Final Report: Improving Particulate Matter Source Apportionment for Health Studies: A Trained Receptor Modeling Approach with Sensitivity, Uncertainty and Spatial Analyses

EPA Grant Number: R833866
Title: Improving Particulate Matter Source Apportionment for Health Studies: A Trained Receptor Modeling Approach with Sensitivity, Uncertainty and Spatial Analyses
Investigators: Russell, Armistead G. , Klein, Mitchel , Marmur, Amit , Mulholland, James , Sarnat, Stefanie Ebelt , Sarnat, Jeremy , Tolbert, Paige
Institution: Georgia Institute of Technology , Emory University
EPA Project Officer: Ilacqua, Vito
Project Period: December 1, 2008 through November 30, 2012 (Extended to November 30, 2013)
Project Amount: $899,956
RFA: Innovative Approaches to Particulate Matter Health, Composition, and Source Questions (2007) RFA Text |  Recipients Lists
Research Category: Health Effects , Particulate Matter , Air

Objective:

As laid out in the proposal, the main objectives of this research are to test four hypotheses derived from ongoing source apportionment (SA)-based epidemiologic and air quality modeling studies:

1) A receptor-based approach, trained using an ensemble of model results (including receptor and emissions-based models), can be developed that neither introduces excessive nor inhibits an appropriate level of day-to-day variability.

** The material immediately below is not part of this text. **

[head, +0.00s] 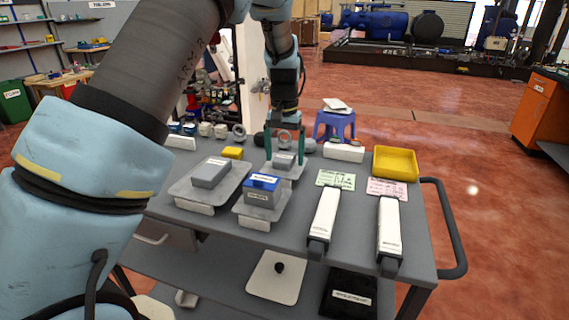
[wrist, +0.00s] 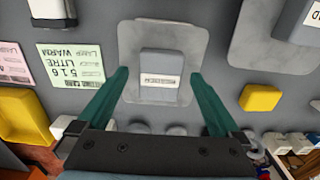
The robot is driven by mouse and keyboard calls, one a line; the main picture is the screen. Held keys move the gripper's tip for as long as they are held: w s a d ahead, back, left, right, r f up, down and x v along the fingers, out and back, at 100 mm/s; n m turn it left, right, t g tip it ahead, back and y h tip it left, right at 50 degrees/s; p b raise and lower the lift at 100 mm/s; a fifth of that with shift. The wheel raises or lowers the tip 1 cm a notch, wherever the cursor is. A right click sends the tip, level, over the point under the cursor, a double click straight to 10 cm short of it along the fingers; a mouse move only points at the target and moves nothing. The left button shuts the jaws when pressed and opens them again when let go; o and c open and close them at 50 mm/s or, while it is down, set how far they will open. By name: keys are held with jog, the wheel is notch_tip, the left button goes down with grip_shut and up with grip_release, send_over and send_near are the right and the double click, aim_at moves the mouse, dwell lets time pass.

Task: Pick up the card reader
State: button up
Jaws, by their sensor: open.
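My gripper (head: 285,154) is open, its two teal fingers pointing down over the table. In the wrist view, a small grey box with a white label (wrist: 160,66) lies on a light grey plate between the fingertips, with a gap on each side. The same grey box (head: 284,161) shows in the head view below the gripper. Its label is too small to read, so I cannot confirm that it is the card reader. A larger grey box (head: 211,173) and a blue-topped box (head: 262,183) sit on other plates, with unreadable labels.
The cart top (head: 296,212) also bears a yellow block (head: 232,152), a yellow tray (head: 395,163), two long white devices (head: 323,216) (head: 389,227), a green card (head: 336,179) and a pink card (head: 387,188). Several small items line the back edge.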

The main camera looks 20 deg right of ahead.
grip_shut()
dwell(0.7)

2) The method can be applied to long-term data sets for use in acute health effect studies.

3) The method can be used to temporally interpolate between observations (e.g., for data available every third day) and spatially interpolate between urban and rural monitors, and

4) Uncertainties can be propagated from SA model inputs to health analysis outputs, with outputs most sensitive to source profile inputs.

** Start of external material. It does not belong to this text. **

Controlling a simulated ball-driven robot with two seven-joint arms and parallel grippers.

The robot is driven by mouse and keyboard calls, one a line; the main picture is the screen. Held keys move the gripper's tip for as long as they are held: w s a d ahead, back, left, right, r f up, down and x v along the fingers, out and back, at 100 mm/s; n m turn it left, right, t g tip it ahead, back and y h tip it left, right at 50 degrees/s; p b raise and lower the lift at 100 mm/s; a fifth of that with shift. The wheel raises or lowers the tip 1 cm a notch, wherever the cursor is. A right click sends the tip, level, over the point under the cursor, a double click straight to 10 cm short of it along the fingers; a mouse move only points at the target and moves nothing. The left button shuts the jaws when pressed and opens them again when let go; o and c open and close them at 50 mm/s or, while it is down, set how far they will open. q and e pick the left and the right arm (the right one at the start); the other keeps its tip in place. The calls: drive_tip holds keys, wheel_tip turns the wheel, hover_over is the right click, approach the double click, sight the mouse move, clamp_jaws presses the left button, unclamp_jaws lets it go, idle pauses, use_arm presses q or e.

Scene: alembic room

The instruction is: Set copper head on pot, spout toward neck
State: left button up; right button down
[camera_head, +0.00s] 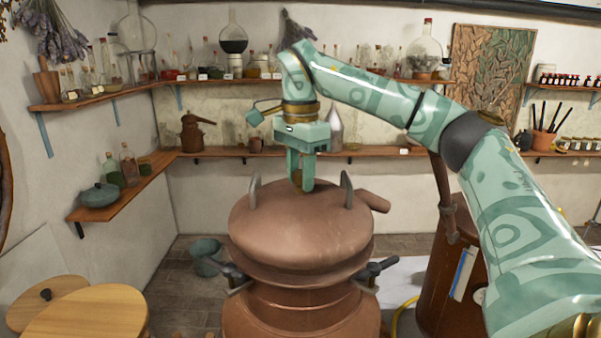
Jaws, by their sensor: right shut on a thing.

To test the hypotheses, a three-step chemical mass balance (CMB) approach has been developed for particulate matter (PM) source apportionment (SA) that utilizes an ensemble of both source and receptor-based approaches to train a CMB method for use in longer term applications. These three steps include:

1) Averaging SA results, using weights based on method uncertainty, from four receptor models and one chemical transport model, the community multiscale air quality (CMAQ) model, to develop ensemble-based source impacts.

2) Using the weighted source impacts (from Step 1) in an application of CMB with the Lipschitz Global Optimizer (CMB-LGO) to calculate nine ensemble-based source profiles (EBSPs): The source profiles developed include gasoline vehicles (GV), diesel vehicles (DV), dust (DUST), biomass burning (BURN), coal combustion (COAL), secondary organic carbon (SOC), SULFATE, NITRATE, and AMMONIUM.

3) Using the EBSPs on a longer term data set of observations to develop improved source impacts.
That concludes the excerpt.